On this page4 sections
ReferenceAdvanced5-7 min reference

ETL Testing

ETL (Extract, Transform, Load) pipelines move and reshape data between systems — and silently corrupt reports when a transform is wrong. Unlike a one-off migration, pipelines run repeatedly, so tests must be repeatable too.
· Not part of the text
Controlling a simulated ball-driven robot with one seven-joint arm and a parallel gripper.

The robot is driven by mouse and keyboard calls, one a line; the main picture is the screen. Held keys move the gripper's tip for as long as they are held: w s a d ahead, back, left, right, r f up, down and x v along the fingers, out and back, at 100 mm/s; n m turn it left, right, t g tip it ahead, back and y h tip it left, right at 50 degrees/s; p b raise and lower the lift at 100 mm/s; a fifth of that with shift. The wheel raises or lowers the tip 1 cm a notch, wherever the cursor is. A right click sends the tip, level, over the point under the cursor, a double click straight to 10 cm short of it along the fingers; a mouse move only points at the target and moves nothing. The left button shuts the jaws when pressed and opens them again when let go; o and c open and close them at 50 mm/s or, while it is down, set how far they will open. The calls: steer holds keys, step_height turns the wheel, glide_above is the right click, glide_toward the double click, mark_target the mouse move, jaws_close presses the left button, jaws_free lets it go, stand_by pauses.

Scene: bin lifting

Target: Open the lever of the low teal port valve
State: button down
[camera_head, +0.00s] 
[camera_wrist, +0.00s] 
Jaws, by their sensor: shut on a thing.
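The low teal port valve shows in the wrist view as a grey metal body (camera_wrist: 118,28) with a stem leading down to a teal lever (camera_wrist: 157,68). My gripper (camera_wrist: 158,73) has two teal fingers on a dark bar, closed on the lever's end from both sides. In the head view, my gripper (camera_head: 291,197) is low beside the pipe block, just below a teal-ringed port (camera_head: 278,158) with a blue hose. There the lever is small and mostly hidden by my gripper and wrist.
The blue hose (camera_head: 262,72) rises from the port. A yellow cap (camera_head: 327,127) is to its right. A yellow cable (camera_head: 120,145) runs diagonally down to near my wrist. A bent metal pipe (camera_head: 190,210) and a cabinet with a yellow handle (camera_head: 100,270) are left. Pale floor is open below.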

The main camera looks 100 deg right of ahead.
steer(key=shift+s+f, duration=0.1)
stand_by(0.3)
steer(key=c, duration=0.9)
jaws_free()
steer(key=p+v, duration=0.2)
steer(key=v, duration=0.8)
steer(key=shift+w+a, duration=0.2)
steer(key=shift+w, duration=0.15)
This sheet covers what to check at each stage; it's close kin to Data Migration Testing (linked below).

Test at each stage

StageVerify
ExtractAll expected source rows pulled; correct filters/incremental window; source unchanged
TransformBusiness rules applied correctly; joins, aggregations, lookups, dedup
LoadTarget row counts; upserts vs inserts; no duplicates; constraints hold

Data-quality dimensions

DimensionAsks
CompletenessAll rows/fields present?
AccuracyValues match the rule/source of truth?
ConsistencySame value across tables/feeds?
UniquenessNo unintended duplicates?
ValidityTypes, ranges, formats correct?
TimelinessData fresh / within SLA?

Pipeline-specific checks

  • Idempotency / re-runs: running twice doesn't double-load.
  • Incremental loads: only new/changed rows; watermark correct.
  • Late / out-of-order data handled.
  • Failure & restart: a mid-run failure recovers without partial corruption.
  • Schema drift: a new/renamed source column is detected, not silently dropped.

Common mistakes

  • Testing only the final table, never the transform logic that produced it.
  • Comparing averages instead of row-level reconciliation (masks offsetting errors).
  • Ignoring incremental-load and re-run idempotency (double counting).
  • No alerting on data-quality failures — bad data reaches dashboards unnoticed.
  • Tiny test data that never exercises late/duplicate/null edge cases.